¡Qué tiempos aquellos!

Qué tiempos aquellos en los que la información era realmente valiosa, porque se podía confiar en ella. Porque divulgar un bulo con aspecto de verdad no era algo fácil y al alcance de todo el mundo. Tiempos en los que la palabra escrita era algo casi sagrado, incuestionable. En los que la verdad brillaba con luz propia y la mentira no tenía el poder de hacerle sombra…

Qué tiempos aquellos cuando la cultura era importante, respetable, reconocible y no el patrimonio de unos cuantos autoproclamados representantes de ésta. Cuando las palabras aún no habían perdido su verdadero significado para convertirse en una herramienta en manos de ignorantes con intereses partidistas. Analfabetos que distorsionan el lenguaje en nombre de causas absurdas y derechos que ya se tienen. Que inventan palabras inútiles para expresar conceptos que nadie entiende. 

Qué tiempos en los que la vulgaridad y la ignorancia eran señaladas como algo marginal, de lo que convenía mantenerse a distancia, y no eran un motivo de orgullo que exhibir en platós de televisión y de paso lucrarse con ello. Cuando los modelos a seguir eran ejemplares, y no justo un ejemplo de lo que no hay que ser. Cuando llamar de usted a un desconocido era lo más normal del mundo, y cederle el paso a una dama se veía como una muestra de cortesía y no de machismo. Cuando el esfuerzo y el talento eran recompensados y el fracaso constituía un incentivo y no una humillación.

Qué tiempos aquellos en los que la línea entre el bien y el mal era como la de un rotulador  permanente y no la de un lápiz de trazo fino apenas rozado sobre el papel. Cuando la honestidad era un valor que nadie se atrevía a cuestionar en lugar de una extravagancia o una prenda de quita y pon.

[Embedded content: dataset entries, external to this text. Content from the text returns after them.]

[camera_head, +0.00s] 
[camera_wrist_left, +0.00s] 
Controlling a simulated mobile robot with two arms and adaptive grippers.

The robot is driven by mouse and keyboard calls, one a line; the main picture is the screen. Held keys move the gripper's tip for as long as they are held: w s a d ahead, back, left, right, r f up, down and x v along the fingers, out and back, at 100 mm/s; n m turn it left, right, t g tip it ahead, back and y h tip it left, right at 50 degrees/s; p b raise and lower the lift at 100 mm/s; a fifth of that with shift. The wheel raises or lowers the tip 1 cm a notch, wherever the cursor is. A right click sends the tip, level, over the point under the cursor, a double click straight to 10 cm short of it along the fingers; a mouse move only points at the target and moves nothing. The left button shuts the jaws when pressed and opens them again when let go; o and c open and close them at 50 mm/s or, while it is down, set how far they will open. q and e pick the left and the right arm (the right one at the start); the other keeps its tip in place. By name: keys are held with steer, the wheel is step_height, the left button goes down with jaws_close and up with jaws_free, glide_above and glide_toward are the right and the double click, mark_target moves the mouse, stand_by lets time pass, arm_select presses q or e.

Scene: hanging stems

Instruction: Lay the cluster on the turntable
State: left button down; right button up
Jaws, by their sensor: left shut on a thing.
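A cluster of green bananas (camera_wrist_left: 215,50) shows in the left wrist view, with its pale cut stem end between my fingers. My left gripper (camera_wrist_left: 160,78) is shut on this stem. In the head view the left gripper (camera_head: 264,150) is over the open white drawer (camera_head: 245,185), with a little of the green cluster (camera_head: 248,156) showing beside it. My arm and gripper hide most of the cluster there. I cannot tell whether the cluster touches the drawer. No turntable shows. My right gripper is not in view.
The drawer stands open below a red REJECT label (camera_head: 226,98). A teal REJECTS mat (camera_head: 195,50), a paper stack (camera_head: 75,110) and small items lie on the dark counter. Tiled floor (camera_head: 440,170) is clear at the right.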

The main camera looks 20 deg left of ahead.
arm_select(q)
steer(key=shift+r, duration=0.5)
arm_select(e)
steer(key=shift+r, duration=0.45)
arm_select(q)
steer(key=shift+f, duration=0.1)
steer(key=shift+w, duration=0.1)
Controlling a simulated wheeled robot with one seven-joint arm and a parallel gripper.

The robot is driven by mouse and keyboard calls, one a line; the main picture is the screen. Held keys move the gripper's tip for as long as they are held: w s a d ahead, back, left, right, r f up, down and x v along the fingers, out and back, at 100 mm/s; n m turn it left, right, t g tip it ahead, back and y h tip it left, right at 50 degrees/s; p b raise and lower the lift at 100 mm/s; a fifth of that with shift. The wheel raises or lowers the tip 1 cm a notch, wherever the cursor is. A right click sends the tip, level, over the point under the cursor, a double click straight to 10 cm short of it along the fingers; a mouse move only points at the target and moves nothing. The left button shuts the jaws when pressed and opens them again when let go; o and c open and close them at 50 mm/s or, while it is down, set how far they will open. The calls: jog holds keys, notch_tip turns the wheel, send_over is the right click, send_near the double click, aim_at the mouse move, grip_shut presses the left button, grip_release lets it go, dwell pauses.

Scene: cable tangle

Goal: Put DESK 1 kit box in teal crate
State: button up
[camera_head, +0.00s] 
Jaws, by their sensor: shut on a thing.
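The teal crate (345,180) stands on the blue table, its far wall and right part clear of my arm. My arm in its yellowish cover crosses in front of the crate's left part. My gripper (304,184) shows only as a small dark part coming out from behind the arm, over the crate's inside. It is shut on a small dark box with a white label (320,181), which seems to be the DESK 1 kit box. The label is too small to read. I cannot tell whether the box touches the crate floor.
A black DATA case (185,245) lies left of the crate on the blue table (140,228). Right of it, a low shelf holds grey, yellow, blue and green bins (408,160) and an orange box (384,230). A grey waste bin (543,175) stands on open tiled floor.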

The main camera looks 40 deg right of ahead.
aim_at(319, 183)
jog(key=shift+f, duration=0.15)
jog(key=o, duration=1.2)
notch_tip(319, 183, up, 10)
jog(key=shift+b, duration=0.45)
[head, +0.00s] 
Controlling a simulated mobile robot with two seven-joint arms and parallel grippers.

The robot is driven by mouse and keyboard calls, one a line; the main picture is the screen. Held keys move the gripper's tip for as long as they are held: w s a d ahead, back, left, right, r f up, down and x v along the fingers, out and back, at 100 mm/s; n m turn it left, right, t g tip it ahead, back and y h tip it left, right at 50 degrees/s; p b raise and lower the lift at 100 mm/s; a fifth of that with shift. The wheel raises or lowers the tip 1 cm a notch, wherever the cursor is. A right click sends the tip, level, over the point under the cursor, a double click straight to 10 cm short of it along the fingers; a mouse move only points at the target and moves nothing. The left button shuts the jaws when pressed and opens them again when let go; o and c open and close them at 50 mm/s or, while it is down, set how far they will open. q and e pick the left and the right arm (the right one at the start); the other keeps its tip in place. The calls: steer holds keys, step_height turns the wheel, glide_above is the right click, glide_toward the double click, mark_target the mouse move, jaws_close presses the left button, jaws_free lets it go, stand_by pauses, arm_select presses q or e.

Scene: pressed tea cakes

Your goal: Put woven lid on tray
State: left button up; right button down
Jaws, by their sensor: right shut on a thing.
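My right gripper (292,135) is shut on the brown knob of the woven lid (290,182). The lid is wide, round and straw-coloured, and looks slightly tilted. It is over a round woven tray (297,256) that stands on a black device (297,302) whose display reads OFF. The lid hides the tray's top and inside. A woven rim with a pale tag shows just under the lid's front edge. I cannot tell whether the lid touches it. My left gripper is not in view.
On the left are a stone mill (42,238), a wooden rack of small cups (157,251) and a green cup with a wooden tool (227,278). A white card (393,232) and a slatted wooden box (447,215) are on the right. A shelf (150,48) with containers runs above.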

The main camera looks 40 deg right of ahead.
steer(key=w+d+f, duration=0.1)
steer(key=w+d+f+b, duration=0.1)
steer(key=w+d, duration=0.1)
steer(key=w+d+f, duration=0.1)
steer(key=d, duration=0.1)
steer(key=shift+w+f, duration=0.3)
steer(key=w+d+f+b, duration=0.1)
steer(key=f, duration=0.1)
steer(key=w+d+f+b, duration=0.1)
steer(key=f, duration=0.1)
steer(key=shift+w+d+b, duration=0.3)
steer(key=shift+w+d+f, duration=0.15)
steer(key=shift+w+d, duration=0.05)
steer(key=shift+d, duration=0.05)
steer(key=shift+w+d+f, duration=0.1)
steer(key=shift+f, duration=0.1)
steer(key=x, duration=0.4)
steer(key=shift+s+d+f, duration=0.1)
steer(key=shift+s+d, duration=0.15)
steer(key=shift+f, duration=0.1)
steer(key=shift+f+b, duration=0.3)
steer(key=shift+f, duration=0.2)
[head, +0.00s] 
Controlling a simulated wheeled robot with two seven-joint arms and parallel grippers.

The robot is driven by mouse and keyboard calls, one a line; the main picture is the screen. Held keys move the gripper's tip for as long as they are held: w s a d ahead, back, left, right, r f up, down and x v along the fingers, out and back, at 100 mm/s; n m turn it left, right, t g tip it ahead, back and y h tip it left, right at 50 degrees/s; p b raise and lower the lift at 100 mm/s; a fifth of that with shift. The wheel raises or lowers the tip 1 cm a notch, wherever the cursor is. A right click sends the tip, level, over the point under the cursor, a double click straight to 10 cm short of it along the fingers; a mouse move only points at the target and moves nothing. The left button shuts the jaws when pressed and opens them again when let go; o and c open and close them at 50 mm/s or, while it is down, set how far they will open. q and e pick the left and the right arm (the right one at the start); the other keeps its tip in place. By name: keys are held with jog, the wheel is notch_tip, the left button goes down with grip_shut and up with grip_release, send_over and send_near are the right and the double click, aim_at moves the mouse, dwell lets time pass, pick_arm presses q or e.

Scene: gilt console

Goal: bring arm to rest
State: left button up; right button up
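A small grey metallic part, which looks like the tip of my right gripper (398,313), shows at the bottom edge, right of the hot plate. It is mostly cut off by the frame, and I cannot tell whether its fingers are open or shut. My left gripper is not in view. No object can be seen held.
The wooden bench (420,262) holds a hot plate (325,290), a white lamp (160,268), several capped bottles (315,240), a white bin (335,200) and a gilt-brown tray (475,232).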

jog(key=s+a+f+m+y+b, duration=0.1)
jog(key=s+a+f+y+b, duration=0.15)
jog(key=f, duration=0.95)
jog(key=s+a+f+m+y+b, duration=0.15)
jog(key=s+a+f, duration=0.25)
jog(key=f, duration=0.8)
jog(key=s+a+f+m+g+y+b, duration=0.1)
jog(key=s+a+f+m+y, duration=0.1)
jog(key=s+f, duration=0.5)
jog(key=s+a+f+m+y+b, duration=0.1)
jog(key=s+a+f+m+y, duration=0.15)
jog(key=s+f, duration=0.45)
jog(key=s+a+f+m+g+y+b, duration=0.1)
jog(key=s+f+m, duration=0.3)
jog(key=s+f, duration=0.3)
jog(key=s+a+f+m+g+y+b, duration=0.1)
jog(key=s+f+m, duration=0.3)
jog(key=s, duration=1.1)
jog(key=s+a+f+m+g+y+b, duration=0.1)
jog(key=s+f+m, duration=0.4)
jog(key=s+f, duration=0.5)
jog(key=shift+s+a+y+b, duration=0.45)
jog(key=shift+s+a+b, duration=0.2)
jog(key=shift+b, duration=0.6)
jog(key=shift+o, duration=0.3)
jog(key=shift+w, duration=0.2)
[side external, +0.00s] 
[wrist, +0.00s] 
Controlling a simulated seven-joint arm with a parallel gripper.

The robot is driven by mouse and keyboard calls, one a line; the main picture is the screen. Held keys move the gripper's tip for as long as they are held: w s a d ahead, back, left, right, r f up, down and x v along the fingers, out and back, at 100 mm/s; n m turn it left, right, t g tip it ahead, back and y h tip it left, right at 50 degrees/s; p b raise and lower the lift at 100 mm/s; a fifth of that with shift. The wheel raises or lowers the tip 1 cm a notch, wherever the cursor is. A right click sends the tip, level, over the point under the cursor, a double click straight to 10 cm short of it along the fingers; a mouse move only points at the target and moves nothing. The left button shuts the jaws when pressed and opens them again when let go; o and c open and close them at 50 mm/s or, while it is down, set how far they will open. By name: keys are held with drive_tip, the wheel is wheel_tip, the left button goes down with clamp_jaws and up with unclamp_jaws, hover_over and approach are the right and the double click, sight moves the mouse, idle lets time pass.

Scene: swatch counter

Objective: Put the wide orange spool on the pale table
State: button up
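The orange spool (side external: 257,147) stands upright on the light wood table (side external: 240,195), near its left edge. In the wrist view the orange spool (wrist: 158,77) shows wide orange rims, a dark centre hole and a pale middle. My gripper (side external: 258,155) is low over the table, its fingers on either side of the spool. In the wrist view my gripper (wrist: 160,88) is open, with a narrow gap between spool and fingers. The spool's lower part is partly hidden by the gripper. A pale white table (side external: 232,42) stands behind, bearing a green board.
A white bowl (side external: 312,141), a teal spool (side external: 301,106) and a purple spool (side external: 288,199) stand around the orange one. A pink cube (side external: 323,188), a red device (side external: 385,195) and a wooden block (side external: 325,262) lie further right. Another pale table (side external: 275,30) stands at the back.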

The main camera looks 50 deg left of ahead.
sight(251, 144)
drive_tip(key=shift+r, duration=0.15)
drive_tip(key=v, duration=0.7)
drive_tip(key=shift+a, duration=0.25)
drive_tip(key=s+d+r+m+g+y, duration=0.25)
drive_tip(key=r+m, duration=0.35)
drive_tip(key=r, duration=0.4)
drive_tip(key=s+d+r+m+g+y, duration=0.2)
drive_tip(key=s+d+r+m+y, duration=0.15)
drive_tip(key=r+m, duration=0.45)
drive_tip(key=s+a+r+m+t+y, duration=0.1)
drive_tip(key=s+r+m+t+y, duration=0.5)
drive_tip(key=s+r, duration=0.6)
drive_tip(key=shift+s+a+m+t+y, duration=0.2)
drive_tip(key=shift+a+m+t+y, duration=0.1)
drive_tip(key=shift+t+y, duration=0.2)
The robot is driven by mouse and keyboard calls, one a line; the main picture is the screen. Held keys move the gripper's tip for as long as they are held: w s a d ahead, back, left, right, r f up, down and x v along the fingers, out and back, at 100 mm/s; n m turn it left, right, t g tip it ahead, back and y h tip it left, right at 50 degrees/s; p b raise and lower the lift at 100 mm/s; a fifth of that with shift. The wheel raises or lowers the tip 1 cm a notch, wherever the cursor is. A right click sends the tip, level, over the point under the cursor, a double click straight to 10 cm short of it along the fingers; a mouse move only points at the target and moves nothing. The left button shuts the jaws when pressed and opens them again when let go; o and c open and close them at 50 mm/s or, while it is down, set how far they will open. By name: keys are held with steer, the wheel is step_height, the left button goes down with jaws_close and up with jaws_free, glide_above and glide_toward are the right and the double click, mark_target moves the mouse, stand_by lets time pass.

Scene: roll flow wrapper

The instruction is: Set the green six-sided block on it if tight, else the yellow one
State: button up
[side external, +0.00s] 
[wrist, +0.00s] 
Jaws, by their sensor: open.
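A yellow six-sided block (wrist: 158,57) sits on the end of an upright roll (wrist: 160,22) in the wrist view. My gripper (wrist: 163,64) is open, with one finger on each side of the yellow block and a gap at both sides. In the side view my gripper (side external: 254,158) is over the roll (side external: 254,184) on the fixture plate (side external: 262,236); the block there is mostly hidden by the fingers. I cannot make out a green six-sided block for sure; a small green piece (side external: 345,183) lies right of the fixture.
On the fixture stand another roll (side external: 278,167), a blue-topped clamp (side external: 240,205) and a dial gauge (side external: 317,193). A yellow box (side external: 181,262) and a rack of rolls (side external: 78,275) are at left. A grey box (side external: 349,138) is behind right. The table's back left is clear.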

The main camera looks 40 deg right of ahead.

Cuando la palabra de un político todavía poseía un cierto grado de respetable credibilidad, y la mentira y el engaño aún nos escandalizaban. Cuando los niños eran niños sin más, y su sexualidad un territorio que cada uno exploraba a su tiempo y sin prisa ni presiones, porque tener pene o vagina era algo natural y no un motivo de controversia. Cuando esos mismos niños (y entiéndase que me refiero también a las niñas) podían acercarse a un adulto sin que este tuviera miedo a ser observado con suspicacia como si de un pervertido se tratase. Porque ser amable y cariñoso con los niños era visto como una muestra de bondad y no como un posible indicio de ocultas y siniestras intenciones.

Qué tiempos en los que cada cual podía tener una opinión distinta y expresarla libremente sin miedo a ser señalado como intolerante, fascista, machista o racista. En los que el respeto estaba por encima de las creencias personales y las amistades no eran tan frágiles porque se sustentaban sobre cosas más sólidas que la ideología política. En los que la libertad de pensamiento estaba bien vista. En los que confiar en alguien era lo más natural (ahora lo natural es desconfiar de todos). 

Tiempos en los que las víctimas eran claramente reconocibles y nadie osaba confundirlas con los verdugos. Pero si lo hacía, era a costa del rechazo de la mayoría. En los que un extranjero era un potencial amigo y no un posible enemigo. Una oportunidad y no una amenaza.

Tiempos imperfectos, que probablemente se recuerdan de un modo en exceso idealizado. Que incluso puede que sean una utopía soñada. Un anhelo alimentado por años de desidia, desengaño y frustración. Tiempos deseados por los que no nos resignamos a dejarnos vencer por el presente.  O tal vez solo sea nostalgia de un pasado no vivido.